We briefly reported last week that Irec’s Sara Baldwin had said the deployment of DER needs to scale with the demand for the services they provide, without becoming a neat technology without a niche, as can often happen.

ICF’s Samir Succar highlighted some of the challenges that exist in terms of gathering and using data, especially as more and more DERs are aggregated on the grid. The system, he said, is becoming “more complex, more dynamic, both in the way you operate the system and also in terms of how you then plan and build the system as well.”

“That has implications for DER developers that are looking to not only interconnect on the system but maybe get access to value streams, distribution services, participate in wholesale markets and build that into how they think about their project and their project fundamentals,” Succar said.

Curtailment risk and the need for transparency

Managing constraints on the distribution system and figuring out how to “proactively build the system” to enable DERs to participate more broadly across different services and applications, mean that the top-down planning process becomes vitally important in “both understanding and building those capabilities that then enable functionality and additional revenue opportunities for DER,” the analyst said.

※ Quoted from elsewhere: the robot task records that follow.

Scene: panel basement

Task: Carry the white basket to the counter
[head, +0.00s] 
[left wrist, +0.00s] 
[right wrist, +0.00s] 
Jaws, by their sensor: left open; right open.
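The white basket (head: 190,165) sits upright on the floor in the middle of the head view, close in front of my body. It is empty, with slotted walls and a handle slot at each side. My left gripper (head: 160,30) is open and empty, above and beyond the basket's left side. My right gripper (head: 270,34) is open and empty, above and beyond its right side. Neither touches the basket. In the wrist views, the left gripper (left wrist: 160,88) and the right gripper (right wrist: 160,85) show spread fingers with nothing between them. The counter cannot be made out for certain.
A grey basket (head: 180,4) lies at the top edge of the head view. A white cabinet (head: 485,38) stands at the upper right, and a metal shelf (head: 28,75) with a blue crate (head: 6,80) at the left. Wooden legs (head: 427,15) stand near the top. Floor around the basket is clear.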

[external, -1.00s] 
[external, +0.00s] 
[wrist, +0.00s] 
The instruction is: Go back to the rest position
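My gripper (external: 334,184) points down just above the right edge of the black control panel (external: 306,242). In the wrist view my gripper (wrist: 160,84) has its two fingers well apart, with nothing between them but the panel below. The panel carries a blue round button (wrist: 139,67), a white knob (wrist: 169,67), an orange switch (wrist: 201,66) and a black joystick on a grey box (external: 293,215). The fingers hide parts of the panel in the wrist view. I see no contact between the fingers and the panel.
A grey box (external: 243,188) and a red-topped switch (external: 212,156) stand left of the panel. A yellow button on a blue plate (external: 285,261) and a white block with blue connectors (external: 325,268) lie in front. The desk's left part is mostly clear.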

To date, the “typical approach” has been to consider what traditional methods would be used to mitigate constraints or manage the system and then seek DER solutions that can defer the need to use those traditional methods. This, however, is changing, Succar said.

“I think an important component that we're starting to see in the planning sphere is that we're starting to engage industry in a meaningful way so that those solutions become part of the initial planning process instead of becoming a secondary piece and a deferral of traditional investments,” and then to “think about the grid needs holistically and the role that DER can play upfront.”

This could be particularly important for energy storage and its possible use of preventing curtailment of output from renewable generation sources like solar and wind. Developers are starting to think about curtailment risk as shares of renewable energy on the grid increase and how utilities may “curtail projects to manage the system”.

“Just as we've been talking about open access transmission tariffs to allow for non-discriminatory participation of all resources at the bulk system, we see that there's going to be an increasing need to apply those lessons on the distribution system,” Succar said.

According to the ICF analyst, this would enable a “clear sense of how DER being managed, optimised and that there's transparency and clarity around that so that developers continue to move their projects forwards”. That need for transparency extends throughout the whole electricity system and how its operations are in part determined by market forces, a point reinforced by all three panellists at the earlier discussion, with all in agreement that DER at distribution system level in many ways an enabler of better transparency of how the network is operating in real-time.